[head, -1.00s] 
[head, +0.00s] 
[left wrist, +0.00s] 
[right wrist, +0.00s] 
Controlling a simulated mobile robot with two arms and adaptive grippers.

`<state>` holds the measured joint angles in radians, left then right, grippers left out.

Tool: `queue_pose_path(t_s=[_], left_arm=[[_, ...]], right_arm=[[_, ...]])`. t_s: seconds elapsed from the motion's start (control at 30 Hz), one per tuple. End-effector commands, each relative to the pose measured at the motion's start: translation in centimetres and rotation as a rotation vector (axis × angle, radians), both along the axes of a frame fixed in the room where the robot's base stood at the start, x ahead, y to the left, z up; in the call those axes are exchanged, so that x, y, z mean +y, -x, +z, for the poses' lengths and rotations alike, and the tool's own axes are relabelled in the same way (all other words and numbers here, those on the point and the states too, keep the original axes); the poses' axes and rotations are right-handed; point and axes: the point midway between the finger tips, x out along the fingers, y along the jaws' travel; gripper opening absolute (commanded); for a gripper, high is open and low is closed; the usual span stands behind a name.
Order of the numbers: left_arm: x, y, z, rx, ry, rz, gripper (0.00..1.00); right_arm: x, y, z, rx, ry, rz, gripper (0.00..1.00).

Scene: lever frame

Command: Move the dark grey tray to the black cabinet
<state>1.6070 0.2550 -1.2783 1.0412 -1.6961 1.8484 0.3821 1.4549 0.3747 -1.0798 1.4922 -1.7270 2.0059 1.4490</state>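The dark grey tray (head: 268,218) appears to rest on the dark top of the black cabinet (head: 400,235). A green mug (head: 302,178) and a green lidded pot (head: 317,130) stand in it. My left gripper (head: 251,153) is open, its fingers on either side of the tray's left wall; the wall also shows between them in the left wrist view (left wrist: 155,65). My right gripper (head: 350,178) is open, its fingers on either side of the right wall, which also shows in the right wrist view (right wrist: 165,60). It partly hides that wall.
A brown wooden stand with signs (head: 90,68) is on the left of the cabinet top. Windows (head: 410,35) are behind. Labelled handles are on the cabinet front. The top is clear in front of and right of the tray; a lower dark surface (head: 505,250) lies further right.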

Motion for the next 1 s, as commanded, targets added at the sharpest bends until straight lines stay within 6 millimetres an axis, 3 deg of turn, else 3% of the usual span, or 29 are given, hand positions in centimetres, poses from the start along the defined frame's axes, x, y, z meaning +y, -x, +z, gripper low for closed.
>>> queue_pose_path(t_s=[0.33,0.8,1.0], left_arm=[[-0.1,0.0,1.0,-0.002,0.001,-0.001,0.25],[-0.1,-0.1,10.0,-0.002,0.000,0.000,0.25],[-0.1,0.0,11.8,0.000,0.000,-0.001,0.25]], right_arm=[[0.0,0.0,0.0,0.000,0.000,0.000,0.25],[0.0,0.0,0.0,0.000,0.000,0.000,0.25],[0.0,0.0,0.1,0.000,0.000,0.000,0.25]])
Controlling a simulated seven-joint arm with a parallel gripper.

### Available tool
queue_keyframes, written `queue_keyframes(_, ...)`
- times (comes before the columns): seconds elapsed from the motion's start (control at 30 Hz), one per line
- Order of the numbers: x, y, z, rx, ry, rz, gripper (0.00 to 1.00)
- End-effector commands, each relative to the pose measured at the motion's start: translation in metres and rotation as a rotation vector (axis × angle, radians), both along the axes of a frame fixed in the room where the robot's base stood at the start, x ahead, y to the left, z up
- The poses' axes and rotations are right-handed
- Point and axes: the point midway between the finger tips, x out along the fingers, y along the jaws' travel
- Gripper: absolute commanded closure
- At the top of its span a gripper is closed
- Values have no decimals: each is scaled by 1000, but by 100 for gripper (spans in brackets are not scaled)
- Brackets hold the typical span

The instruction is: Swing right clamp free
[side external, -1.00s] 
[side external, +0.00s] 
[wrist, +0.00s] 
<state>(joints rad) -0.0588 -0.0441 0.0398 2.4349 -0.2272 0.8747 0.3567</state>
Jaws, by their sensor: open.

* **Stated problem**: Begin with the line that contains "The instruction is: Swing right clamp free" and set down each line exactly until the records above end, including the final line.

* **Answer to the problem**:
The instruction is: Swing right clamp free
[side external, -1.00s] 
[side external, +0.00s] 
[wrist, +0.00s] 
<state>(joints rad) -0.0588 -0.0441 0.0398 2.4349 -0.2272 0.8747 0.3567</state>
Jaws, by their sensor: open.

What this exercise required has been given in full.